• [WHAT YOU HAVE TO DO]: Tally every line of the listing where the string "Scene" is found, and state the total alone.

• [DATA ENTRIES]:
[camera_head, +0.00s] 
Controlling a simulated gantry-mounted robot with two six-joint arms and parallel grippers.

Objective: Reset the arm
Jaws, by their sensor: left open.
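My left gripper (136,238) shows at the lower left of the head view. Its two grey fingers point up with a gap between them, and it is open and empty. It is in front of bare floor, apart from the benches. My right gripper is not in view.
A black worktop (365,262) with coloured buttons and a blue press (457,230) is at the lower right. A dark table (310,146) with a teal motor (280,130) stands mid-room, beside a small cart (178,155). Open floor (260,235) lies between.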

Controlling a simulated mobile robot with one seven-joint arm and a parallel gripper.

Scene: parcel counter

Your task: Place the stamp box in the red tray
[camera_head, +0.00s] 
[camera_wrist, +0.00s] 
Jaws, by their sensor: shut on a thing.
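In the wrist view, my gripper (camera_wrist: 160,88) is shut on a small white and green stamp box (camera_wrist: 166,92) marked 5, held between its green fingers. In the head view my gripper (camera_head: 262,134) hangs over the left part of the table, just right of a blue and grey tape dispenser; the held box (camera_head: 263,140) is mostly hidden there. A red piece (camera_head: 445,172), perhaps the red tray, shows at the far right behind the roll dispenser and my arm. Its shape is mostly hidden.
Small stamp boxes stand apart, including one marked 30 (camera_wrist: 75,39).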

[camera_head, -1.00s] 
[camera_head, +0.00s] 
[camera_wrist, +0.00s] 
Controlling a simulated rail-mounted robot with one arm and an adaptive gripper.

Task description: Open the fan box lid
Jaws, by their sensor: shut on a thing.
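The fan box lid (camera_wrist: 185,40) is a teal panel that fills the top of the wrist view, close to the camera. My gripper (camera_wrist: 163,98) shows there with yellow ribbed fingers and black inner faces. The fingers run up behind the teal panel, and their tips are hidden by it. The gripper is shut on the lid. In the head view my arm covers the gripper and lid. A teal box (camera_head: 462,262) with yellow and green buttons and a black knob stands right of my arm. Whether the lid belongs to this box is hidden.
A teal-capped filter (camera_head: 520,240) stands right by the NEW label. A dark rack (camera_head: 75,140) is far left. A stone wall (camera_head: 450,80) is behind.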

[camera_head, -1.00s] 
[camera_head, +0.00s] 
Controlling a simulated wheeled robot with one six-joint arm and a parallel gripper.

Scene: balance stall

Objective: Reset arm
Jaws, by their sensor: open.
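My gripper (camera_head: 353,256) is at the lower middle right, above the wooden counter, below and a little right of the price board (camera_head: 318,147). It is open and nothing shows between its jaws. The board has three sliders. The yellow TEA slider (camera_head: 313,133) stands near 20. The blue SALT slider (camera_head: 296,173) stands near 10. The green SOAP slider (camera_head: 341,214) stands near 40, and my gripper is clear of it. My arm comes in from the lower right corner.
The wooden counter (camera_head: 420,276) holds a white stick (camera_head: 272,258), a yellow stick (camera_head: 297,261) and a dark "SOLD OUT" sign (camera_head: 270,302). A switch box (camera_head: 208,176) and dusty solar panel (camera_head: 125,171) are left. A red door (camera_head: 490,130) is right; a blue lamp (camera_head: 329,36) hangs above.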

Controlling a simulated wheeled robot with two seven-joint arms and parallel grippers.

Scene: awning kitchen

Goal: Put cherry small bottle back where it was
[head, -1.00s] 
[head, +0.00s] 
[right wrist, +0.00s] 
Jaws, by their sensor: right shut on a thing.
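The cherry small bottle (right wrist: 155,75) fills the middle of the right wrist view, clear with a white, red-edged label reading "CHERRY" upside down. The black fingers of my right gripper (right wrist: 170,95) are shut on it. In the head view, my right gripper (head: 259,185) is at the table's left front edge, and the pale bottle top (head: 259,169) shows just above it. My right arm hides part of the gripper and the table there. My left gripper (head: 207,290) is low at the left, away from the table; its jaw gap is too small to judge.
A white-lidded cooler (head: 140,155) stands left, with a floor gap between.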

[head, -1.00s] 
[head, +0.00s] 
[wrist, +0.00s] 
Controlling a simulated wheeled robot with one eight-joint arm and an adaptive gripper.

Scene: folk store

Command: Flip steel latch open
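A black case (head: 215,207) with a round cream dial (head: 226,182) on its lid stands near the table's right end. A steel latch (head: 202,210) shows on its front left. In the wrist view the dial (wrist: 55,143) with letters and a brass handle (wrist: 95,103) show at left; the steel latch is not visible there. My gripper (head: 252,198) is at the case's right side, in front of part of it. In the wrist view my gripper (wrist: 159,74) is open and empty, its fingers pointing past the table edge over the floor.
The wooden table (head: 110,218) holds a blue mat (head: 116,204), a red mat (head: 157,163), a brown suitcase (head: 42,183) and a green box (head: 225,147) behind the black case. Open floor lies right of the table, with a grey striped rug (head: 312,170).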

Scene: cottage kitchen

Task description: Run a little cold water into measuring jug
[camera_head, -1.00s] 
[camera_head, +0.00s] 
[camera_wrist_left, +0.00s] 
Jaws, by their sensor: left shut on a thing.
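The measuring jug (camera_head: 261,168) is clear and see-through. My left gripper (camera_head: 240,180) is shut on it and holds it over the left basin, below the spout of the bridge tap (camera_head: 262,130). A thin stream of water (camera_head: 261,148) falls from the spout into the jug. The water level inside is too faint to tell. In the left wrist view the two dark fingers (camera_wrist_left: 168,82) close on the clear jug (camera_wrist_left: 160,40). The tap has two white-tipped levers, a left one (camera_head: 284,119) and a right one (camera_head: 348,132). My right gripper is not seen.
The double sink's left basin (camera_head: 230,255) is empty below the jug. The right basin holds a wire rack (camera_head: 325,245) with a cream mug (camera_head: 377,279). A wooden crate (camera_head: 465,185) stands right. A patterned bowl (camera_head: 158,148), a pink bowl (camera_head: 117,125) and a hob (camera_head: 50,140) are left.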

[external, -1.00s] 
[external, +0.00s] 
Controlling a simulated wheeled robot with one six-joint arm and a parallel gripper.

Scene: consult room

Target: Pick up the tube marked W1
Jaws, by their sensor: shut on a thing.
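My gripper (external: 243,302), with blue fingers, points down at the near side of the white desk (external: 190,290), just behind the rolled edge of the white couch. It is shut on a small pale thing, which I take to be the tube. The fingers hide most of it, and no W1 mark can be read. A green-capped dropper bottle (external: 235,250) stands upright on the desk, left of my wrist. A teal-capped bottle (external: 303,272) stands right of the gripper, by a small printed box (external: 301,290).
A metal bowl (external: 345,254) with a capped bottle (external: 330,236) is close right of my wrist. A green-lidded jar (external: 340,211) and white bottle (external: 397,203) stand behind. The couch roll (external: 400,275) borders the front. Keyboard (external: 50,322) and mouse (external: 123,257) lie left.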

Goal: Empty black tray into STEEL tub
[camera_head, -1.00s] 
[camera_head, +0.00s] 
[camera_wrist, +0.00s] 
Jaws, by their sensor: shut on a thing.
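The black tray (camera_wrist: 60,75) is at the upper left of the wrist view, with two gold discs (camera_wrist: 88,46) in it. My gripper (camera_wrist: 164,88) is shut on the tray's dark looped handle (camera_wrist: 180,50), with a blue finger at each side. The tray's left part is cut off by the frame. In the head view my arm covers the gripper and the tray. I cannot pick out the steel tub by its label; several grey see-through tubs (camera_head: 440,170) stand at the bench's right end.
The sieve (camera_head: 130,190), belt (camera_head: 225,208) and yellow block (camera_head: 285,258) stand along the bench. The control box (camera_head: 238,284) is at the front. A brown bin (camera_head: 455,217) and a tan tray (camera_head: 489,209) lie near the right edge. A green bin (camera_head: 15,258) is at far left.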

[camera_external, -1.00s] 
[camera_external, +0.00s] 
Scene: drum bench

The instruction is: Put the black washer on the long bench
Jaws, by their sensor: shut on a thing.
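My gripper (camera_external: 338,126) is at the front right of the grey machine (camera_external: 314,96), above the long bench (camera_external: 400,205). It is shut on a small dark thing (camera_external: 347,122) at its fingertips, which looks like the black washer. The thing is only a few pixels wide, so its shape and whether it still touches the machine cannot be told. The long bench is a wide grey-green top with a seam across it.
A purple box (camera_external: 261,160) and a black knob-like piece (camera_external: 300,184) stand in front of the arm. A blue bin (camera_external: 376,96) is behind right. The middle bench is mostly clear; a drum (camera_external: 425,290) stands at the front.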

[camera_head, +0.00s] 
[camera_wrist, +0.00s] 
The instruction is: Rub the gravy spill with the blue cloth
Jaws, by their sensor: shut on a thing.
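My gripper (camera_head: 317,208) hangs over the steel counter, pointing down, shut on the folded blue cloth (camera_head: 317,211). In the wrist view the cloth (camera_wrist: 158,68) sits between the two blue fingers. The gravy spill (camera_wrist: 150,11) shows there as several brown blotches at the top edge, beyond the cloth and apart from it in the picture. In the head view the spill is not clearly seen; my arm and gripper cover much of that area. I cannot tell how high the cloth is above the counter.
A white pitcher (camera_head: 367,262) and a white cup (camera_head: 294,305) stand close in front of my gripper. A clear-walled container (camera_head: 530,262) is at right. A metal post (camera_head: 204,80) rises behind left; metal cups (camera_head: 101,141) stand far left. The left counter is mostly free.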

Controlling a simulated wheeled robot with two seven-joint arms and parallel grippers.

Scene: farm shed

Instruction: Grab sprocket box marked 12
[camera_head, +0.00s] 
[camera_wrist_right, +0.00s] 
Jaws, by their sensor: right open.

• [REPLY]: 8